### What the exercise asks
Exactly the lines from the one with "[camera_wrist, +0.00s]" through the one with "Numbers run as", inclusive, are to be repeated, and the pictures are not.

### Data section
[BEGIN]

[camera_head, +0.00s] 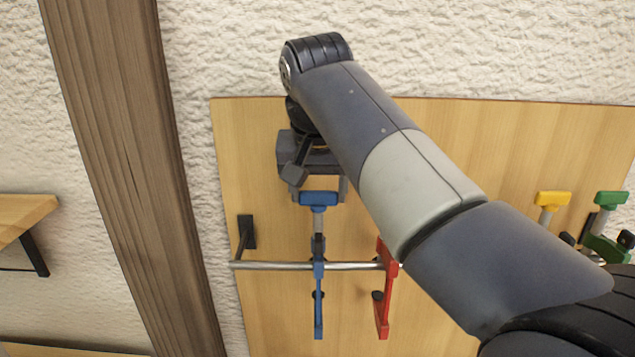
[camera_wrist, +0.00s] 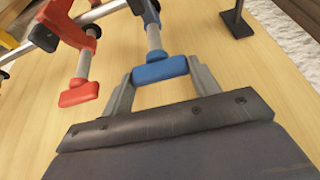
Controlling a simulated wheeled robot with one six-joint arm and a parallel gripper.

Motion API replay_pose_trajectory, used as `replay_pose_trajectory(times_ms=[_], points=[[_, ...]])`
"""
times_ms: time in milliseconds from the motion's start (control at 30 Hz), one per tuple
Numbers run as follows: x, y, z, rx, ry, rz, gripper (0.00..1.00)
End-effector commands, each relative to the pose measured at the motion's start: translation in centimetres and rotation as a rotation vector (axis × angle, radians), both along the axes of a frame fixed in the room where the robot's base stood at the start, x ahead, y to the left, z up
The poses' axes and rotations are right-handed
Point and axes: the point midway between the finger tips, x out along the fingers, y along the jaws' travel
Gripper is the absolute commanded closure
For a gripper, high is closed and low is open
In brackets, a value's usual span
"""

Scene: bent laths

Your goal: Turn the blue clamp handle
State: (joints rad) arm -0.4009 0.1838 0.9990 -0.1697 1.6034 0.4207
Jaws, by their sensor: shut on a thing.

[END]

### Solution to this exercise
[camera_wrist, +0.00s] 
Controlling a simulated wheeled robot with one six-joint arm and a parallel gripper.

Motion API replay_pose_trajectory, used as `replay_pose_trajectory(times_ms=[_], points=[[_, ...]])`
"""
times_ms: time in milliseconds from the motion's start (control at 30 Hz), one per tuple
Numbers run as follows: x, y, z, rx, ry, rz, gripper (0.00..1.00)

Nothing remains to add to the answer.